## What is expected
Exactly the lines from the one that contains "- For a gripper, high" to the one that contains "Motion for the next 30", both lines included, should be copied, and no others.
___ Records for processing
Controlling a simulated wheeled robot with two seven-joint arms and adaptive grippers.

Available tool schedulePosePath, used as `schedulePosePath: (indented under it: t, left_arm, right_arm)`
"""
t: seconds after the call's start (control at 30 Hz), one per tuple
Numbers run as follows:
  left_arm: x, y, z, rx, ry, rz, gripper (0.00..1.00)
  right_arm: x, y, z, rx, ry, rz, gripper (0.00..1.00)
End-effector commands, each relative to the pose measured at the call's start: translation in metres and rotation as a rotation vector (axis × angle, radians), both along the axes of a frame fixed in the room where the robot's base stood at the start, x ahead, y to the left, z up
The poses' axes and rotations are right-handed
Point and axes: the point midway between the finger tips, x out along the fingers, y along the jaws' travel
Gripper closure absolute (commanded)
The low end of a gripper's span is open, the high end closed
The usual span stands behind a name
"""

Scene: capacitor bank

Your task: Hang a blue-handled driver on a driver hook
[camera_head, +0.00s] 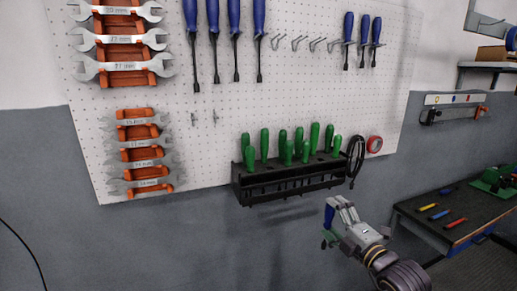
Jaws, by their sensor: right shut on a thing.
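Several long blue-handled drivers (213,18) hang in a row on the white pegboard at the top. Several bare metal driver hooks (297,43) stick out to their right. Short blue-handled drivers (363,28) hang to the right of these hooks. My right gripper (337,210) is low in front of the wall, below and right of the black rack. It is shut on a blue-handled driver (329,214); only a small blue part shows beside the fingers, and the rest is hidden or too small to make out. A small green patch shows below it. My left gripper is not in view.
A black rack (285,188) holds several green-handled drivers. A black cable loop and red tape roll (374,144) hang beside it. Wrenches sit in orange holders (140,150) at left. A workbench (430,220) with small coloured tools stands at right. Space before the hooks is clear.

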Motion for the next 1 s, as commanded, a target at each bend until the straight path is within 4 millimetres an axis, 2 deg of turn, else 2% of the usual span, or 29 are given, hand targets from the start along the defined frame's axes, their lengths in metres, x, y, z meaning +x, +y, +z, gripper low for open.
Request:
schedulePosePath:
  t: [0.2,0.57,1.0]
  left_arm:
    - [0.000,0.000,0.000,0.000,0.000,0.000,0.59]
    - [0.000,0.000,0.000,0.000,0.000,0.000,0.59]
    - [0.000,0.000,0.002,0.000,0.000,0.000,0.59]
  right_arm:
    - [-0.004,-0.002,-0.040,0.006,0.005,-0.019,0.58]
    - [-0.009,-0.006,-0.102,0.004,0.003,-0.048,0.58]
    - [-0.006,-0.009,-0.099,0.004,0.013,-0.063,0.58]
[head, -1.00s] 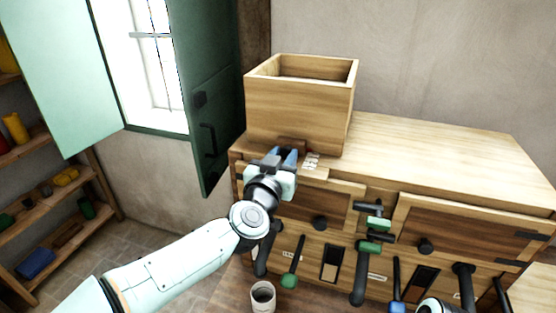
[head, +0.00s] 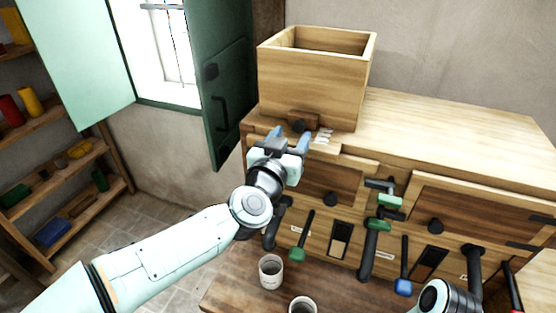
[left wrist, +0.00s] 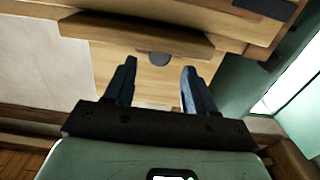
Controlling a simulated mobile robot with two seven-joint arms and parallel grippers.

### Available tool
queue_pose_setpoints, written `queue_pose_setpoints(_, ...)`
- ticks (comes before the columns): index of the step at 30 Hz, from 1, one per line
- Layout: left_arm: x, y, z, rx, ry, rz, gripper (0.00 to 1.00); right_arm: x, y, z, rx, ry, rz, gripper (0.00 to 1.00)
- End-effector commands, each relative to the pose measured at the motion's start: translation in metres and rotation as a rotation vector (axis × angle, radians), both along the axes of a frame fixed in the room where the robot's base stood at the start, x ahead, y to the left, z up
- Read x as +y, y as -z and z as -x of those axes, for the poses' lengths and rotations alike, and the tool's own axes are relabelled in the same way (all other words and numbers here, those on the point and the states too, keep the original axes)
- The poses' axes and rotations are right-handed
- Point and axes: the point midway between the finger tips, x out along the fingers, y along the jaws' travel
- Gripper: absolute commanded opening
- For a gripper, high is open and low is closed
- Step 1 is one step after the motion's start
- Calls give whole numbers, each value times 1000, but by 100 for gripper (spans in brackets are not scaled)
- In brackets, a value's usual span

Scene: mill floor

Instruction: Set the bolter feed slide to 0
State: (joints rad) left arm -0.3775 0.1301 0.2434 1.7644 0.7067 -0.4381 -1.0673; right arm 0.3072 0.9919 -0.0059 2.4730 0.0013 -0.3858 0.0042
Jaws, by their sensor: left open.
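The feed slide is a small brown wooden piece (head: 305,118) with a dark round knob (head: 299,126), low on the front of the wooden hopper box (head: 318,88). Pale scale marks (head: 324,136) lie just right of it. My left gripper (head: 290,137) is open in front of the slide, its blue fingers pointing at it. In the left wrist view, the dark knob (left wrist: 153,58) shows beyond and between the open, empty fingertips (left wrist: 158,70), below the brown slab (left wrist: 135,35). I see no contact with the knob. My right gripper's fingers are not visible.
The wooden cabinet top (head: 450,130) is clear right of the box. Levers with green (head: 297,254) and blue (head: 403,287) ends stick out from its front. Two cups (head: 270,271) stand below. A green shutter (head: 222,90) is close on the left.

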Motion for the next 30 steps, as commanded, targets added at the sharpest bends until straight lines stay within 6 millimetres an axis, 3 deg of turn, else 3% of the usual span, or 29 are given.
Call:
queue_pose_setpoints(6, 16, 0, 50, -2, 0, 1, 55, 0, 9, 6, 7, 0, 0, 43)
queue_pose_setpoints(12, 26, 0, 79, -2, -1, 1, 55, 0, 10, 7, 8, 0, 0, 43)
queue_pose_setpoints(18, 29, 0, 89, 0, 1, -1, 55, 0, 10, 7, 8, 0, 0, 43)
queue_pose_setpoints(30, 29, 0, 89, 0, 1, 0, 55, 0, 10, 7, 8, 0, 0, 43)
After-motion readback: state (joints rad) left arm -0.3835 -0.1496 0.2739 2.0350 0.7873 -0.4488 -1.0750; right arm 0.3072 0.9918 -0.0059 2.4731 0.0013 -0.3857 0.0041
______
## Final result
- For a gripper, high is open and low is closed
- Step 1 is one step after the motion's start
- Calls give whole numbers, each value times 1000, but by 100 for gripper (spans in brackets are not scaled)
- In brackets, a value's usual span

Scene: mill floor

Instruction: Set the bolter feed slide to 0
State: (joints rad) left arm -0.3775 0.1301 0.2434 1.7644 0.7067 -0.4381 -1.0673; right arm 0.3072 0.9919 -0.0059 2.4730 0.0013 -0.3858 0.0042
Jaws, by their sensor: left open.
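The feed slide is a small brown wooden piece (head: 305,118) with a dark round knob (head: 299,126), low on the front of the wooden hopper box (head: 318,88). Pale scale marks (head: 324,136) lie just right of it. My left gripper (head: 290,137) is open in front of the slide, its blue fingers pointing at it. In the left wrist view, the dark knob (left wrist: 153,58) shows beyond and between the open, empty fingertips (left wrist: 158,70), below the brown slab (left wrist: 135,35). I see no contact with the knob. My right gripper's fingers are not visible.
The wooden cabinet top (head: 450,130) is clear right of the box. Levers with green (head: 297,254) and blue (head: 403,287) ends stick out from its front. Two cups (head: 270,271) stand below. A green shutter (head: 222,90) is close on the left.

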Motion for the next 30 steps, as commanded, targets added at the sharpest bends until straight lines stay within 6 millimetres an axis, 3 deg of turn, else 3% of the usual span, or 29 are given.

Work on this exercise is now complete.